Portion the starters by weight -- 7-1/2 ounces of the rye and 5 ounces of the wheat. Put the weighed starters in a medium bowl. In a large bowl, mix the flour and salt. Dissolve the yeast in the water in a measuring cup, add that to the starters, and use your hands to combine well. Add the starters to the flour and salt, and mix by hand until the mixture comes together in a sticky, shaggy mass.
Kneading and rising
Turn the dough out onto a clean surface that has not
been floured. Knead by pushing the dough away from you, folding it back toward you, turning it a quarter turn, and pushing it away from you again.

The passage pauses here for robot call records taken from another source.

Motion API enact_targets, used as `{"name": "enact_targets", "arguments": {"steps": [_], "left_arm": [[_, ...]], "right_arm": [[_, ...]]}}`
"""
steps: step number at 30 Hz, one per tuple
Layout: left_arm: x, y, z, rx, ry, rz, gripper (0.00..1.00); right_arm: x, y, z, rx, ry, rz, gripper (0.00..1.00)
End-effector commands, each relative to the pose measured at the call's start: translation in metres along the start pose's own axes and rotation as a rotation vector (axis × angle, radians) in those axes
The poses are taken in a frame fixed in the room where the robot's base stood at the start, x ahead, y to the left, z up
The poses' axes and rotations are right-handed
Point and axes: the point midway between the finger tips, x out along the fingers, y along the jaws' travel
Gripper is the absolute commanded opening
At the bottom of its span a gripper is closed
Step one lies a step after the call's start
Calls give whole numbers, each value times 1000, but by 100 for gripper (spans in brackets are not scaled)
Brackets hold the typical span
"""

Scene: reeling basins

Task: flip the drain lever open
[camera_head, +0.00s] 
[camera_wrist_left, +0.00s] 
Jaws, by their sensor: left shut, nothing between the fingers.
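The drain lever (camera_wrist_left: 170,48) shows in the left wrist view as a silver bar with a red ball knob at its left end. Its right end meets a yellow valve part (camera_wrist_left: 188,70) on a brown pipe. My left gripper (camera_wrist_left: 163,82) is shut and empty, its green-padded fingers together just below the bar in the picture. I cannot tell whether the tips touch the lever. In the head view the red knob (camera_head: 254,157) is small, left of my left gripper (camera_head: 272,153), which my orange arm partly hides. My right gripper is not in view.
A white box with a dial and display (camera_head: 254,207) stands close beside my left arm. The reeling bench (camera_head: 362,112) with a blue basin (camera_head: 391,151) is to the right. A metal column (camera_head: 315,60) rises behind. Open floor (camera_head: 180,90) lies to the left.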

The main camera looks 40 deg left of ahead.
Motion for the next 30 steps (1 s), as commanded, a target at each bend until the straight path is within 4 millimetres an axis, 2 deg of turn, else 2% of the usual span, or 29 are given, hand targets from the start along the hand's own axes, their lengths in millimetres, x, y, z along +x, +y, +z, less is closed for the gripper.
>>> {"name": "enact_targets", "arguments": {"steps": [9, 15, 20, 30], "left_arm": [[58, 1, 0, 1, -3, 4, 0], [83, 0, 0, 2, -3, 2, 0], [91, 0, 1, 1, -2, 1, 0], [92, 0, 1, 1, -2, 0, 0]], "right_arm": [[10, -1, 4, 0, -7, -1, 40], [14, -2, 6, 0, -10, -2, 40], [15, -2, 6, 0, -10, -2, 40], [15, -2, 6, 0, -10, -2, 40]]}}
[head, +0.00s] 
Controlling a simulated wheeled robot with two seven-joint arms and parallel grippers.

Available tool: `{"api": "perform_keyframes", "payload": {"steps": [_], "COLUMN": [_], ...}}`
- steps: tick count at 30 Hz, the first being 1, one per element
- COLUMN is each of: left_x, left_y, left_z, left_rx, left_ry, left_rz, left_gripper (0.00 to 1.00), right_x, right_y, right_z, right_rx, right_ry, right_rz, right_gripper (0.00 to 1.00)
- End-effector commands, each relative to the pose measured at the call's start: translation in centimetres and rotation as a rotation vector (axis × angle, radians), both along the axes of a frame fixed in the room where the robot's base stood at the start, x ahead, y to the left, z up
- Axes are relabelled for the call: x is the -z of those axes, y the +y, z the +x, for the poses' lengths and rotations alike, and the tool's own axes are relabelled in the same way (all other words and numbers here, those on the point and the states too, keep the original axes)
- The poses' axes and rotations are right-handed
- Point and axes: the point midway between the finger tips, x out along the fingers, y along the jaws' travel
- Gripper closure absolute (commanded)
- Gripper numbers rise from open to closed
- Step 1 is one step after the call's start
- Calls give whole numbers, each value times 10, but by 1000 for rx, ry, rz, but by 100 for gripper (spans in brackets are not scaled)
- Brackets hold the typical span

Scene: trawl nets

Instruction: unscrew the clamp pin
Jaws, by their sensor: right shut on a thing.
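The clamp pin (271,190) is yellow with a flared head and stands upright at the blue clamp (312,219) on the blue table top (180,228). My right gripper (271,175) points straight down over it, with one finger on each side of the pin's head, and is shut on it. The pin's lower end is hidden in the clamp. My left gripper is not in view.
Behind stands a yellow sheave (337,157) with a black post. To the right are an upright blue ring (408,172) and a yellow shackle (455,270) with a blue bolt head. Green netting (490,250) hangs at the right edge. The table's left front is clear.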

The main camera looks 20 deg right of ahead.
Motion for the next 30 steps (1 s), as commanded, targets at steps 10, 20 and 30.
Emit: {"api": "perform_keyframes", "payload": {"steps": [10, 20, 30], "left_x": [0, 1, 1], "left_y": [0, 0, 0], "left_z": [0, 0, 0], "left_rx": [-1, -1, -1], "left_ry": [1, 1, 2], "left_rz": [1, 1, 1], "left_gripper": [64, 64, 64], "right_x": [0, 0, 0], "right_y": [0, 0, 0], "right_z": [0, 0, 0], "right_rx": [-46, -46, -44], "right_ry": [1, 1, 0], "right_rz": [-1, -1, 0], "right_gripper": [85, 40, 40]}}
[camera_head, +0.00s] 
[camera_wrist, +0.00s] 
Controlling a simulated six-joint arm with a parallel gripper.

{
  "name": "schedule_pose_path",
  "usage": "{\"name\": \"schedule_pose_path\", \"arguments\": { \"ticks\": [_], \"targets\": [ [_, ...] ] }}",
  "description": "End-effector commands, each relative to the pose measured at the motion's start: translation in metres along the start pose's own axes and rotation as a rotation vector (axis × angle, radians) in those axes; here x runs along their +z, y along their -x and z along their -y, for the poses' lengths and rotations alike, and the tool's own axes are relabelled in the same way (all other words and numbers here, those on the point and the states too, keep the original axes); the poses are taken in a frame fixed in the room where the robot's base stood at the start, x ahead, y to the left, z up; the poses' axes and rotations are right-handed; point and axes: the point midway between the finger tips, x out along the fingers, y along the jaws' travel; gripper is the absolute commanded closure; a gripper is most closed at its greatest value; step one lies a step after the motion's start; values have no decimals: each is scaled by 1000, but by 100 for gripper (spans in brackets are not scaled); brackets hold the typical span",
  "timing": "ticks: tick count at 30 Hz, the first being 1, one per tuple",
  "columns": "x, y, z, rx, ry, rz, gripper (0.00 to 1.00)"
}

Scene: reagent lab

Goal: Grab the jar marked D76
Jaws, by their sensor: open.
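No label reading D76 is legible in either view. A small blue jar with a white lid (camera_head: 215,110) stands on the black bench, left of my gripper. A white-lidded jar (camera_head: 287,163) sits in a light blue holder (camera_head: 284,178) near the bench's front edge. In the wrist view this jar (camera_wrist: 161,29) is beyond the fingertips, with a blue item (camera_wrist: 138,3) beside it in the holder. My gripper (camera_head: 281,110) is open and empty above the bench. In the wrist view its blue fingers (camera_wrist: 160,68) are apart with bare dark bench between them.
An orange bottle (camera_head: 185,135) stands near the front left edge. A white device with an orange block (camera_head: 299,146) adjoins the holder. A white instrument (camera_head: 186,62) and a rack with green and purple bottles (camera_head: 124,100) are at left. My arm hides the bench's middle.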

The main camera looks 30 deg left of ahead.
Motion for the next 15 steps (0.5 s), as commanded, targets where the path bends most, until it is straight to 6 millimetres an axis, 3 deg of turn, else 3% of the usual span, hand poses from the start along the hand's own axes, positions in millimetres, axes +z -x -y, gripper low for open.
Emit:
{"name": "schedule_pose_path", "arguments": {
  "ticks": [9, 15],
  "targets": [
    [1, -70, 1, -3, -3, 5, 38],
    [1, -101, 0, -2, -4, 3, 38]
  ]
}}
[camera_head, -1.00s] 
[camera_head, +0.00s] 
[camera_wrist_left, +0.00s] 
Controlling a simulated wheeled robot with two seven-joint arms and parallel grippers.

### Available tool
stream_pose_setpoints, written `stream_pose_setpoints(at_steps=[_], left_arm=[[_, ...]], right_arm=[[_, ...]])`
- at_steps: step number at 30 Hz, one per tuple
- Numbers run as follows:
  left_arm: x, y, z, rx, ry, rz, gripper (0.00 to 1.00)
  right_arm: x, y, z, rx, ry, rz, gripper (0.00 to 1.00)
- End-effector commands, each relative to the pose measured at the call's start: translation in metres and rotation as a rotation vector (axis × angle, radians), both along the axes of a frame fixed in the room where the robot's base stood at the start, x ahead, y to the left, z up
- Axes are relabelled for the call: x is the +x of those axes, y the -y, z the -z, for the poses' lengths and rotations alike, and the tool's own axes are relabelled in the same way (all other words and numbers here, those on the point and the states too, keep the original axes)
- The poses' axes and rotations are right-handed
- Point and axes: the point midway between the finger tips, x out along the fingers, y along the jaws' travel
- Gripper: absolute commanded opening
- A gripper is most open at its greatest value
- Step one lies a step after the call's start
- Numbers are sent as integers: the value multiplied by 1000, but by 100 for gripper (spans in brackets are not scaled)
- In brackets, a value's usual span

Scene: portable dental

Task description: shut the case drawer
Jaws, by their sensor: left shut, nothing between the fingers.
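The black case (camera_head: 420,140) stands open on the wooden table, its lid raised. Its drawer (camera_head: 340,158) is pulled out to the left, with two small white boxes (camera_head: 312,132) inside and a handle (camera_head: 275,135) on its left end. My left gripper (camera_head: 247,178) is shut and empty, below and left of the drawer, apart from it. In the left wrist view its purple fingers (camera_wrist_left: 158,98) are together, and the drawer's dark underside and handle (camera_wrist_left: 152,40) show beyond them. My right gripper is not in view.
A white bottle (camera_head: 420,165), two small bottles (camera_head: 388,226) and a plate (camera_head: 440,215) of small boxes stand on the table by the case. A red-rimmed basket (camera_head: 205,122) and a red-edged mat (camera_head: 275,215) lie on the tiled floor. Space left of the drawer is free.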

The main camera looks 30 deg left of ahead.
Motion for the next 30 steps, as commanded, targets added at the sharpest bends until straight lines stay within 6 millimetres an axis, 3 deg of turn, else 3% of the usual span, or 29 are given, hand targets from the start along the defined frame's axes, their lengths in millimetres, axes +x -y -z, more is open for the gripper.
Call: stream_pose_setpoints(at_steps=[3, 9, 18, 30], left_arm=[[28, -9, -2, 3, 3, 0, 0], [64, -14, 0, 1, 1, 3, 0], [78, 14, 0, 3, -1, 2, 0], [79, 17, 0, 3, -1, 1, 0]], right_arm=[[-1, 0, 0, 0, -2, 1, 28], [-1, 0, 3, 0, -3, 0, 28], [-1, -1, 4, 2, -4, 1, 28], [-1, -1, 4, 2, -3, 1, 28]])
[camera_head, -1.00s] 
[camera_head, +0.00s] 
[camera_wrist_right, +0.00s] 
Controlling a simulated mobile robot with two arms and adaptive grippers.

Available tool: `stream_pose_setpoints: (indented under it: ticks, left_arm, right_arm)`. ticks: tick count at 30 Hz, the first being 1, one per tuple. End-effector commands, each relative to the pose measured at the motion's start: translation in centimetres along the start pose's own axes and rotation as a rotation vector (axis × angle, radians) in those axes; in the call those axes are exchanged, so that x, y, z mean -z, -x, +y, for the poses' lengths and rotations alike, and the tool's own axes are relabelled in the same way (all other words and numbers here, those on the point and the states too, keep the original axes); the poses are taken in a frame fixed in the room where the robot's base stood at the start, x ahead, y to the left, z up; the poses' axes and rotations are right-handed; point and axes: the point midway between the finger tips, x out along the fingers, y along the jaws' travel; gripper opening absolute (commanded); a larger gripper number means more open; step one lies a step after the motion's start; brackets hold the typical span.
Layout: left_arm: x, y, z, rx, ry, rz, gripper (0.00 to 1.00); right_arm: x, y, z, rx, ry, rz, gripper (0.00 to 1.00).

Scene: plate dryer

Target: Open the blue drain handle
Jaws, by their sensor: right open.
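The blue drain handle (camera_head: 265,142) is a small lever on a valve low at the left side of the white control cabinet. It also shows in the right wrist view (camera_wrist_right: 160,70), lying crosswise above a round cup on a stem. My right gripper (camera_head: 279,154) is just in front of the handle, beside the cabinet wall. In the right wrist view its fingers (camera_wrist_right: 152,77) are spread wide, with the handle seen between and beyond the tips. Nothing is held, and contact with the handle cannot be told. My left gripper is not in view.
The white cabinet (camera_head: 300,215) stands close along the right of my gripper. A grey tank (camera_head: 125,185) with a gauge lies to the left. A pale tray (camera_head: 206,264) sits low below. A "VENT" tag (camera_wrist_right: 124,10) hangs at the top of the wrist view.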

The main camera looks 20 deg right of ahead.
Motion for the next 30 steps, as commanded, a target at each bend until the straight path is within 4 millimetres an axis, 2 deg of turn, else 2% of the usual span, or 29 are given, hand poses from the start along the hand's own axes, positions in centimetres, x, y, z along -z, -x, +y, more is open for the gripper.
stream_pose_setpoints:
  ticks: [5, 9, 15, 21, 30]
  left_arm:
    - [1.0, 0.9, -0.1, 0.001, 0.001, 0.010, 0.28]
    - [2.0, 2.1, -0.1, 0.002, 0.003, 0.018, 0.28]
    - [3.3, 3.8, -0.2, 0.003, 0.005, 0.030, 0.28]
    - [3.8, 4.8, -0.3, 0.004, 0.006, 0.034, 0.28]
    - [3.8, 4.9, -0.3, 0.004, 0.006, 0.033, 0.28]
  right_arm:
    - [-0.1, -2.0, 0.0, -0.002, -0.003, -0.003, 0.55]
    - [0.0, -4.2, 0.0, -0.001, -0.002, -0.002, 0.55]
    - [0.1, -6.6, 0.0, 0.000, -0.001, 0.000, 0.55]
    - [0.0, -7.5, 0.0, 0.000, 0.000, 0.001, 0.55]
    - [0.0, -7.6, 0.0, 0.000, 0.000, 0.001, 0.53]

The dough will be very sticky, but resist the urge to add flour; instead, use a pastry scraper to bring up any dough that sticks. Continue kneading for about 8 minutes. To get the smoothest, best-developed dough, let it rest for about 10 minutes, covered with a damp towel, and then resume kneading for another few minutes. The dough has been sufficiently kneaded if it springs back when you poke it with your finger.
Put the dough in a large, lightly oiled bowl and cover with a damp cloth. Let it rise in a warm (but not hot), draft-free area until not quite doubled, about 1 hour. When the dough reaches this size, gently deflate it and give it a quick knead or two. Return the dough to the bowl and let it rest another 1/2 hour.
Now cut the dough in half and gently flatten each piece into a disk. Fold an edge up, overlapping the disk by two-thirds. Rotate the disk slightly and fold again; repeat, overlapping the folds (there will be about five) until you reach the original fold. As you fold, gently stretch the underside of the disk. Roll the dough over so the smooth side is up.
Stretch the surface taut by gently pressing the dough against the work surface with cupped hands, tucking any excess dough underneath. Take care not to rip the surface. Cover the balls with a damp cloth and let them rest for 15 to 20 minutes.
Forming the loaves
Set the dough balls, seam side up, on a lightly floured surface. Flatten one ball into a rectangle about 7 inches across and 8-1/2 inches long. Fold the top toward you about two-thirds of the way down and press the dough with the heel of your palms to seal. Pick the dough up and turn it around 180 degrees; the fold will be nearest you and the single edge farthest from you. Fold the top toward you to about two-thirds of the way down (like a business letter) and press the seam again to seal. Now fold the dough again, this time in half, bringing the top edge all the way to the bottom edge. Seal the edge with the heel of your hand, flattening the tight cylinder somewhat. Roll the somewhat flattened dough into a cyllinder about 11 inches long, tucking in the ends and pinching them lightly. Repeat with the other ball of dough.
Put the loaves on the back of a well-floured baking sheet or pizza peel. Cover with a damp cloth and let rise in a warm, draft-free area until almost doubled, about 45 minutes.
While the loaves rise, get your oven ready: put a baking stone on the middle shelf and a heavy, ovenproof, rimmed pan on the bottom shelf or oven floor, and set the oven for 450ºF.
Slash the tops of the risen loaves perpendicularly with a razor blade, making 4 or 5 shallow cuts. Carrefully pour a small amount of water into the hot pan in the oven and quickly close the door to create some steam.
Place the baking sheet or the peel on top of the stone and quickly pull it away from under the loaves so that they drop onto the stone. Spray the loaves with water from a spray bottle and add a little more water to the pan. Bake the bread for 10 minutes. Reduce the oven temperature to 400ºF and bake for another 10 minutes. Rotate the loaves and bake until they're an even brown color and have a slightly hollow sound when tapped on the bottom, another 15 to 18 minutes.
Cool the bread on a wire rack. For the best flavor, don't slice the bread until it has cooled almost completely.
Your rye bread looks fantastic. Once again I find myself cutting and pasting into a file I have on bread. Rye bread is one thing I'd like to try and make. My Dad use to buy rye bread (the only kind I ever liked) from a little bakery near our house. The bakery has long since burned down. They never rebuilt. I haven't had rye bread since then.
I think you've inspired me to try though.